One area that does warrant systematic and frequent review is the number of tools that are necessary for full participation in the project. This is where the projects can grow more complicated than complex. Of course part of what drives the various versions of The Flat Classroom Project is a commitment to Web 2.0 tools. Additionally, the projects encourage participants to develop their own personal learning environments. As a result, an ecology of Web 2.0 tools can play apart in both the administration and participation of the project.
Within this ecology there are both critical features and unnecessary redundancies. Add to this the individual preferences of each teacher and class full of participants and suddenly the list of potential tools used grows pretty long. This can at times hinder more than enhance productivity and can lead to a certain degree of fatigue, especially regarding inter-project communication. It also tends to be at the main intersection of confusion for students.
Considering there is only so much that can be accomplished within the given time frame of the projects, it is critical that each potential new tool must be examined closely and pass a high critical threshold before being folded into the project. It is particularly important for organizers to demonstrate a circumspect restraint. Choices about additional tools that individual classes or students self-select is and should remain free and open. It is primarily in the list of tools needed for teachers to administrate and students to fully participate that needs to stay as lean as possible.

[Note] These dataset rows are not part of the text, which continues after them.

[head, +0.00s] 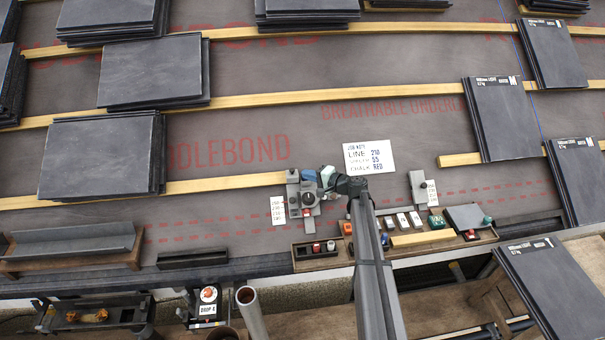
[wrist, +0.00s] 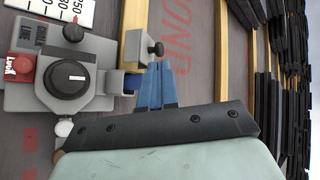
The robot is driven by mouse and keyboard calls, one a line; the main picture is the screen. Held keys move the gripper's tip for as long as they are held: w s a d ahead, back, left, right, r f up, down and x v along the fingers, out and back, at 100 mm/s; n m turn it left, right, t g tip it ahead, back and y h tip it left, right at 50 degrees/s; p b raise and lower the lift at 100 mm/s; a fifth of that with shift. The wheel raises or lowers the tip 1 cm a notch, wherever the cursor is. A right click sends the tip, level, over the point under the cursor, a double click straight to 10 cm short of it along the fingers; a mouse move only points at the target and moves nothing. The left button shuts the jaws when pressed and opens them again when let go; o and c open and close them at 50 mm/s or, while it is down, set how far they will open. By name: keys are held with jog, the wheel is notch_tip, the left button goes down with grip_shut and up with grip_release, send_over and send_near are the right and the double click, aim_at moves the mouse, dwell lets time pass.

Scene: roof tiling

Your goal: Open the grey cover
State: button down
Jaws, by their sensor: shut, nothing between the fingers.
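A grey device (head: 294,190) with a round black dial (wrist: 70,80) sits on the dark underlay in the middle of the head view. On its side nearest my fingers is a small grey plate (wrist: 131,49) with a black knob (wrist: 156,48); I cannot tell for sure whether this plate is the grey cover. My gripper (wrist: 155,72) has blue fingers, shut and empty. In the wrist view the fingertips are just below the plate and knob; whether they touch is unclear. In the head view my gripper (head: 326,176) is at the device's upper right, partly hiding it.
A white note board (head: 368,157) lies at the upper right of my gripper. A wooden tray (head: 300,262) with small parts lies below. Slate stacks (head: 100,155) and timber battens (head: 250,99) surround the area.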

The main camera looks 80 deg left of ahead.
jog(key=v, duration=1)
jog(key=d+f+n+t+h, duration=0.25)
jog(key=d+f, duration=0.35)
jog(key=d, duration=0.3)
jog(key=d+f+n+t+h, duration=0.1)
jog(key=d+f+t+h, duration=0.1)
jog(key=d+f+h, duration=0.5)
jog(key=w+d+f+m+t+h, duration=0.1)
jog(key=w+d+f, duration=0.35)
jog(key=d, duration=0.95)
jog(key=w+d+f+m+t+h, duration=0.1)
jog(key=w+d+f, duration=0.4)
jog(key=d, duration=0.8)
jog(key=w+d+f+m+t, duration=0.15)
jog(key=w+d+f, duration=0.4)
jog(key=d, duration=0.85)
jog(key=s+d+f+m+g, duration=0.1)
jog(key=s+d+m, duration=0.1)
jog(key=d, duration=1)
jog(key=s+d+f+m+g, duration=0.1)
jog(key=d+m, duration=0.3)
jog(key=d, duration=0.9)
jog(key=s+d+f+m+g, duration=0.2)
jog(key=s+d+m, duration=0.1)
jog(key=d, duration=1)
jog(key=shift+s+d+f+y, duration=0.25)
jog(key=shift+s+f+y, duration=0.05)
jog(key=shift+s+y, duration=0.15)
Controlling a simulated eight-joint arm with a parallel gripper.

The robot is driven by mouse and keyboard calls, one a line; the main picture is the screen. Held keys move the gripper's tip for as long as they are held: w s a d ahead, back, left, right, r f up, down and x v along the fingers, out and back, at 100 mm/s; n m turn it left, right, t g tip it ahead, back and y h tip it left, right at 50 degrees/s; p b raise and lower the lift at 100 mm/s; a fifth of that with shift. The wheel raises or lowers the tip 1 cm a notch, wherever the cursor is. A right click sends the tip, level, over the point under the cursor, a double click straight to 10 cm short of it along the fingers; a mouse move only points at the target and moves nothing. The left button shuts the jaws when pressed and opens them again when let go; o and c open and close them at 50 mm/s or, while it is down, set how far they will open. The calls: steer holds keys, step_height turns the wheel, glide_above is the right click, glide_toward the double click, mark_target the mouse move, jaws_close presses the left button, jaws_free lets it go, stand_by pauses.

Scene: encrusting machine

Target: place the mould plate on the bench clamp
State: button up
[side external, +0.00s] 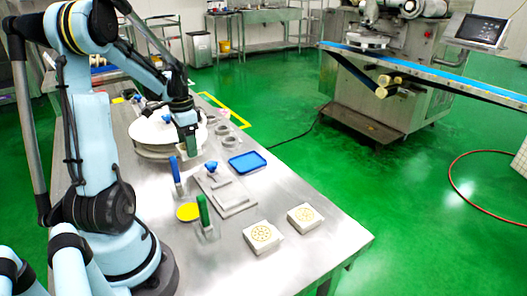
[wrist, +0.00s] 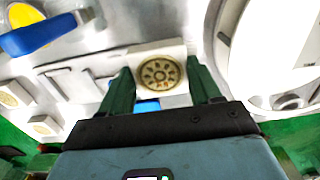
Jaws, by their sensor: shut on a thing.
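My gripper (wrist: 163,88) has its green fingers shut on a mould plate (wrist: 160,60), a pale block with a round tan flower-like pattern, seen between the fingers in the wrist view. In the side view my gripper (side external: 191,152) hangs over the bench in front of the white round vessel; the held plate cannot be made out there. The bench clamp (side external: 235,200) is a flat grey base with raised bars, lying right of and nearer than my gripper. The clamp also shows left of the held plate in the wrist view (wrist: 68,84).
Two more patterned plates (side external: 262,236) (side external: 306,216) sit near the bench's front end. A blue tray (side external: 248,161), a blue-handled tool (side external: 175,170), a green-handled tool (side external: 203,211) and a yellow disc (side external: 187,212) surround the clamp. The white round vessel (side external: 155,133) stands behind.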

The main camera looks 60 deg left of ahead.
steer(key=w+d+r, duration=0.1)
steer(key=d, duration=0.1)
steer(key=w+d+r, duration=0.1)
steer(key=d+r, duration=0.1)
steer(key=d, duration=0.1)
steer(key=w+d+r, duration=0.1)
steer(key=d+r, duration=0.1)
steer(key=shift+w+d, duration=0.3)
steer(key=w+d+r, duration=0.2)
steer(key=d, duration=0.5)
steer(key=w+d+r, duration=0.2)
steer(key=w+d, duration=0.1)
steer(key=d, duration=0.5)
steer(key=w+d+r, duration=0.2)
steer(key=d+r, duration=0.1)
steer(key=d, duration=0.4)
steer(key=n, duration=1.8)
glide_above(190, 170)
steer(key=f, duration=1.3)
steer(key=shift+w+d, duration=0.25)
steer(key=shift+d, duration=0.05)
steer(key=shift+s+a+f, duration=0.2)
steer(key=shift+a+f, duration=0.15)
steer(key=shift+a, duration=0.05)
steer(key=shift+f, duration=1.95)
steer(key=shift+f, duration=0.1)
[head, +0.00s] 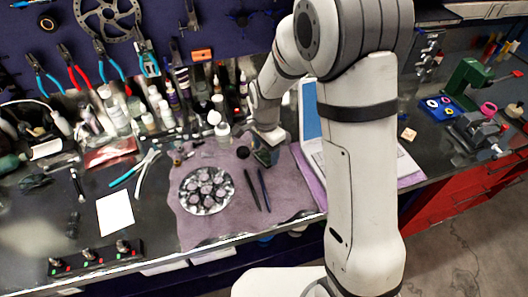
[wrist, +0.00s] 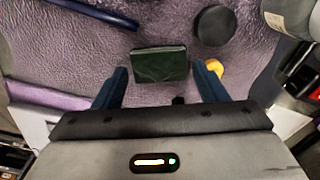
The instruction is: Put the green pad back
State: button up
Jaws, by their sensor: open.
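The green pad (wrist: 160,65) is a small dark green block in the wrist view. It lies on the purple cloth (wrist: 80,60), between the fingertips of my gripper (wrist: 161,72), with a gap on each side. My gripper is open, with two blue fingers, and holds nothing. In the head view, my gripper (head: 268,146) is over the back of the cloth (head: 225,228), and the pad (head: 266,157) shows partly below it.
A black round puck (wrist: 214,25) and a yellow piece (wrist: 215,68) lie near the pad. A silver tray (head: 184,200) of round parts and two dark pens (head: 252,190) are on the cloth. Bottles (head: 222,132) stand behind; a laptop (head: 310,115) is at right.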

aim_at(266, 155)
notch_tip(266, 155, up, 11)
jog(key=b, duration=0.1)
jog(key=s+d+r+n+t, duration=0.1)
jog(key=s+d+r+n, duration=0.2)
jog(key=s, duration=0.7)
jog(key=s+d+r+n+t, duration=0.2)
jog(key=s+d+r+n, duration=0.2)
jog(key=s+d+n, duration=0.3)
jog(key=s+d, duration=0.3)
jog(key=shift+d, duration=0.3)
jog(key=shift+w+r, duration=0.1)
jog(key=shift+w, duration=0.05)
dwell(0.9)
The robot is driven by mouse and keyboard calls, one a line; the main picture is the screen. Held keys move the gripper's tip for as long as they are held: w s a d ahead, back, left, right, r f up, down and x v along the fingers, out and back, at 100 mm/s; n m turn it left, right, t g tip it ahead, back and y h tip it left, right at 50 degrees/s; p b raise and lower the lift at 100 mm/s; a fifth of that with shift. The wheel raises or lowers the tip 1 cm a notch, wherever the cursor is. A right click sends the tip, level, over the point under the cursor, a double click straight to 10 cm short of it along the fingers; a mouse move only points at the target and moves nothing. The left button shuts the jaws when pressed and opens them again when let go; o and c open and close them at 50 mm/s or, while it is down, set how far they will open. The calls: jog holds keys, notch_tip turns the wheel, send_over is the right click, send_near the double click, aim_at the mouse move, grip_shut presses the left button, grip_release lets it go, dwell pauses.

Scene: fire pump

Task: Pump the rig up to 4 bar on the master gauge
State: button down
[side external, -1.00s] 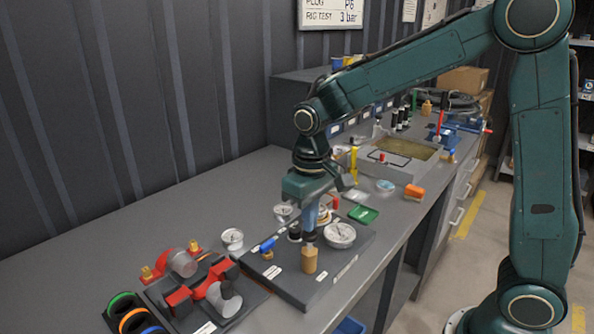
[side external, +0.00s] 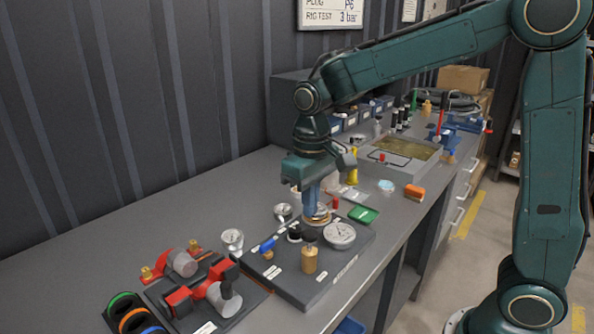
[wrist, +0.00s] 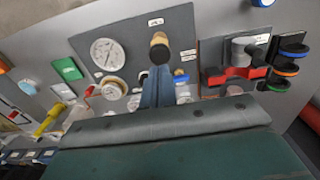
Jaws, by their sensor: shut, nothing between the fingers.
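The rig is a dark grey labelled board (side external: 335,275) on the bench. A large white round gauge (side external: 339,235) lies on its right side; it also shows in the wrist view (wrist: 107,54), with a needle too small to read. A tan cylinder (side external: 309,261) with a dark top stands near the front edge of the board; it also shows in the wrist view (wrist: 159,49). A blue-handled valve (side external: 268,247) sits at the left. My gripper (side external: 313,211), with blue fingers, is shut and empty, above and behind the cylinder's dark top, apart from it.
A red clamp fixture (side external: 205,290) with coloured rings stands left of the board. A green tray (side external: 363,214) and an orange block (side external: 414,192) lie to the right. The bench at the back left is clear.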

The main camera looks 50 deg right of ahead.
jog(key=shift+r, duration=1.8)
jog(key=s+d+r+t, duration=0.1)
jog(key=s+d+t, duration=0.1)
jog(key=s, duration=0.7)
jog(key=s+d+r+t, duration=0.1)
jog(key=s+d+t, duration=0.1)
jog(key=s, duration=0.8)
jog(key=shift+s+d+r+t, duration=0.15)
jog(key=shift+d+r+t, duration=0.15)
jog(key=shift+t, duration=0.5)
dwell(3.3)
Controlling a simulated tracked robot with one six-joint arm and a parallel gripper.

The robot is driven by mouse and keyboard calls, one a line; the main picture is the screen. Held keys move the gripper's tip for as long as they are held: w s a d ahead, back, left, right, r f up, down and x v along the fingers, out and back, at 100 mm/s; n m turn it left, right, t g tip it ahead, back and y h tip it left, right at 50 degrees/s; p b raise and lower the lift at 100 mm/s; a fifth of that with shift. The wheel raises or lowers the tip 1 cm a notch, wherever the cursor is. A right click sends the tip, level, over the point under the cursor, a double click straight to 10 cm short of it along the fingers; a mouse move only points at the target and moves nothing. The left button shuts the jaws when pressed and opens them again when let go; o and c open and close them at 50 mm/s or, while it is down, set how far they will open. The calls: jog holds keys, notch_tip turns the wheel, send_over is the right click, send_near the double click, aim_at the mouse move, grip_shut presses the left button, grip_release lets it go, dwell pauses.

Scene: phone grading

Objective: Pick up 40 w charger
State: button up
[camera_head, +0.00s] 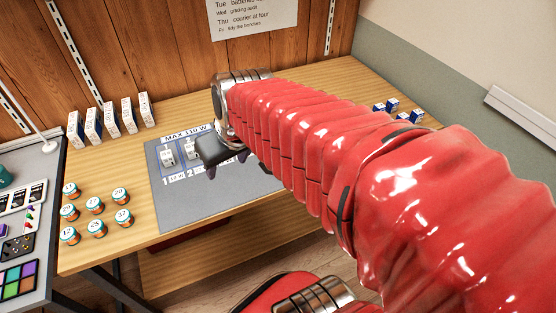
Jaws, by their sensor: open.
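I cannot tell which thing is the 40 W charger. My gripper (227,165) is dark and open, over the mat just right of the block at place 2. My red arm hides the mat's right part and much of the bench behind it.
Several upright white boxes (110,119) stand in a row at the back left. Several numbered round jars (95,205) stand at the front left. Small blue-and-white blocks (392,105) sit at the far right. A grey side table (45,170) holds colour swatches at the left.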

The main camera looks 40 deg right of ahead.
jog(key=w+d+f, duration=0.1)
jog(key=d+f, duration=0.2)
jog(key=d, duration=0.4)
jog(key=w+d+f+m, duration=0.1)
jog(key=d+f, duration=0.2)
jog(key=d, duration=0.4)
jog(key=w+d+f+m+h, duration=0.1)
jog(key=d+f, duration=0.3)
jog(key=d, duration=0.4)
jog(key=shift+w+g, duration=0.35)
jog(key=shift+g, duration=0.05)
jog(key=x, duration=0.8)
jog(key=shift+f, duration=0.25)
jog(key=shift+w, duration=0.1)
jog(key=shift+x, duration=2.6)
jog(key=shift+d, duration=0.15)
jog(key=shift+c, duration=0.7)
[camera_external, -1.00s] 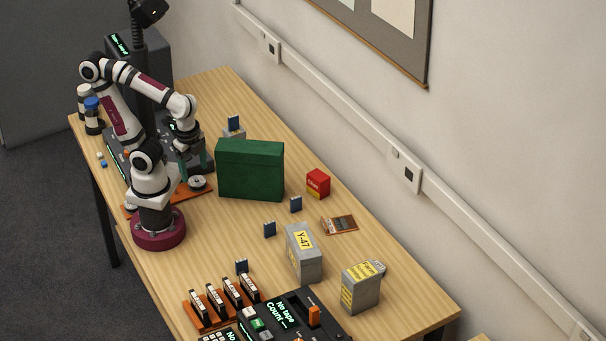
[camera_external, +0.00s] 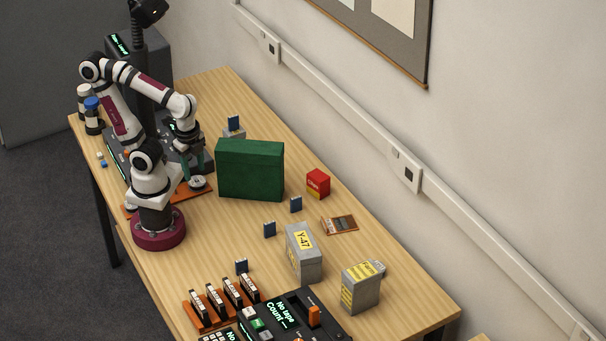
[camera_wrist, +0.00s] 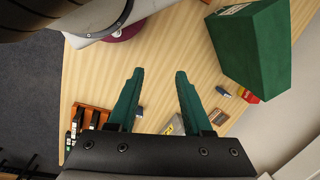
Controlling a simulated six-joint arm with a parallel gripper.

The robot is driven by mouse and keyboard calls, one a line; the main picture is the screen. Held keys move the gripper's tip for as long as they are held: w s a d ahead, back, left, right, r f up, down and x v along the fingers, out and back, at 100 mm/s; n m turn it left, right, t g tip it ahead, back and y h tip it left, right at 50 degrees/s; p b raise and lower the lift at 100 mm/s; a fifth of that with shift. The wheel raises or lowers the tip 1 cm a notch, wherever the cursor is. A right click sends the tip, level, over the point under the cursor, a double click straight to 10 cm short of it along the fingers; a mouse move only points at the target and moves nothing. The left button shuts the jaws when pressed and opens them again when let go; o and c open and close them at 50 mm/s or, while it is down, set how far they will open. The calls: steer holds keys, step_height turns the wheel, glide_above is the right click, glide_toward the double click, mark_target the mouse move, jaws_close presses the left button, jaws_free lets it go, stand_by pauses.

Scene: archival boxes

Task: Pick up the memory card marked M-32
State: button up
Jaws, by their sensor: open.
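Several small dark blue cards stand on the table: one (camera_external: 296,204) in front of the green box, one (camera_external: 269,229) left of the Y-47 box, one (camera_external: 241,266) near the orange rack, and one (camera_external: 233,123) at a grey box behind the green box. Their markings are too small to read, so I cannot tell which is M-32. My gripper (camera_external: 198,168) is open and empty, left of the green box and apart from these cards. In the wrist view its green fingers (camera_wrist: 160,73) are spread, with bare table between the tips.
The green box (camera_external: 250,170) stands close right of my gripper. A grey Y-47 box (camera_external: 304,254), another grey box (camera_external: 361,289), a red box (camera_external: 318,183), a brown flat item (camera_external: 339,225) and an orange rack (camera_external: 207,318) are nearer the front. The table's middle left is clear.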

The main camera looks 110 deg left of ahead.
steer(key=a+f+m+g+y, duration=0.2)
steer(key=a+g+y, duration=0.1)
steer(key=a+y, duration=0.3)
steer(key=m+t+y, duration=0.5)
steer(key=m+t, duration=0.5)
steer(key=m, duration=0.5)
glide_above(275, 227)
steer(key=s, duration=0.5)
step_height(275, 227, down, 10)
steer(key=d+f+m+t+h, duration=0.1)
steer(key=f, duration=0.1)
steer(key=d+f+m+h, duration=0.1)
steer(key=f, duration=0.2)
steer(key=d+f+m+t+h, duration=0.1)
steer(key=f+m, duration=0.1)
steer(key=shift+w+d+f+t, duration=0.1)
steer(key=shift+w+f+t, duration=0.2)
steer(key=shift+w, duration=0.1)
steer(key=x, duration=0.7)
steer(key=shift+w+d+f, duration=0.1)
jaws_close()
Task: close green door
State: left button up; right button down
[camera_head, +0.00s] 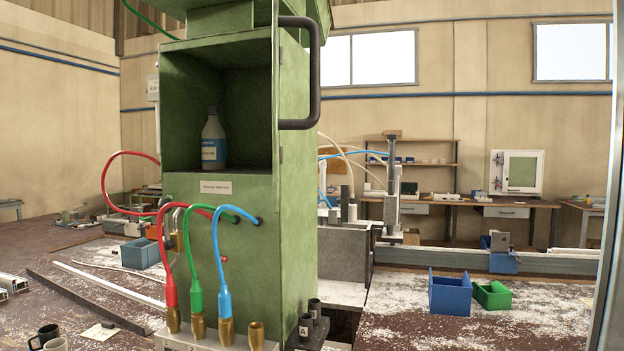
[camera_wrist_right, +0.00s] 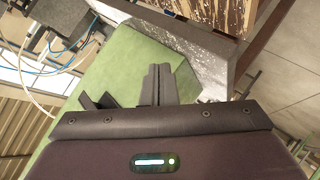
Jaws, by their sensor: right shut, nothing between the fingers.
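The green cabinet (camera_head: 296,240) stands in the middle of the head view, with its upper compartment (camera_head: 190,100) open to the front. The green door (camera_head: 277,90) appears nearly edge-on at the right side of that opening, swung outward. Its black bar handle (camera_head: 318,75) sticks out to the right. A bottle (camera_head: 213,140) with a blue label stands inside the compartment. In the right wrist view my right gripper (camera_wrist_right: 158,70) is shut and empty, in front of a green surface (camera_wrist_right: 125,62). A dark piece beside its fingers cannot be identified. My left gripper is not in view.
Red, green and blue hoses (camera_head: 222,255) loop from the cabinet front to brass fittings below. A blue bin (camera_head: 450,294) and a green bin (camera_head: 493,296) stand at the right on a chip-covered surface. Mugs (camera_head: 45,336) stand at the lower left.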

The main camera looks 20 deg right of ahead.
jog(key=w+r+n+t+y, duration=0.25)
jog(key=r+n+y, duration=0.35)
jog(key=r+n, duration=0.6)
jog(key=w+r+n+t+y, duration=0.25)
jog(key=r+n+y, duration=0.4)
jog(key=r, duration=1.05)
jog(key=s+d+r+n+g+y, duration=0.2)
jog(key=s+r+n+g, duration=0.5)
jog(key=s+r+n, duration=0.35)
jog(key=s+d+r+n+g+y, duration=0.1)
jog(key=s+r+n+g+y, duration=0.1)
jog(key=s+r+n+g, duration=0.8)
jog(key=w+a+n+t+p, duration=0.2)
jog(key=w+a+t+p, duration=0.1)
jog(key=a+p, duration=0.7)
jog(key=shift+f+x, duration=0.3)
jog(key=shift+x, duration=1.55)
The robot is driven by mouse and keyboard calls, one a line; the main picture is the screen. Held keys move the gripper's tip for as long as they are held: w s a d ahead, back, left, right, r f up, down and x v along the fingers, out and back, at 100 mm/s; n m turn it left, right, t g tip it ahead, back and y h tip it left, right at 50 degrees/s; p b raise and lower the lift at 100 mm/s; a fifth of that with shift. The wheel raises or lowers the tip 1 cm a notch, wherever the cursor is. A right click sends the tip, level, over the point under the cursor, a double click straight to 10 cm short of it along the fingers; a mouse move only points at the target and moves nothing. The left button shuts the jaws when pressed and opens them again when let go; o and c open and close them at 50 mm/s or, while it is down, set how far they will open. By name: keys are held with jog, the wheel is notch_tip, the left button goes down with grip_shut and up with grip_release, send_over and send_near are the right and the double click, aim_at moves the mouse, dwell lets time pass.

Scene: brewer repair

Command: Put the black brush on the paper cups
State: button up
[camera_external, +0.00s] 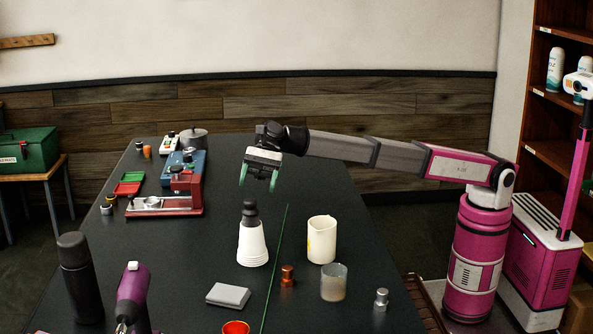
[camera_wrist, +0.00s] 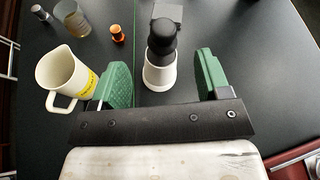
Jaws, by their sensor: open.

I do think that the forthcoming Flat Classroom book may well provide enough prerequisite understandings for any teachers contemplating participation. Yet the pace of change in Web 2.0 tools will always necessitate some vigilance in this aspect of the projects.
Still, one of the greatest virtue of The Flat Classroom Project is the pedagogical framework. it is flexible and can easily be modified to suit many purposes and has a certain degree of overall content neutrality, while promoting progressive methods of technology integration and skill development.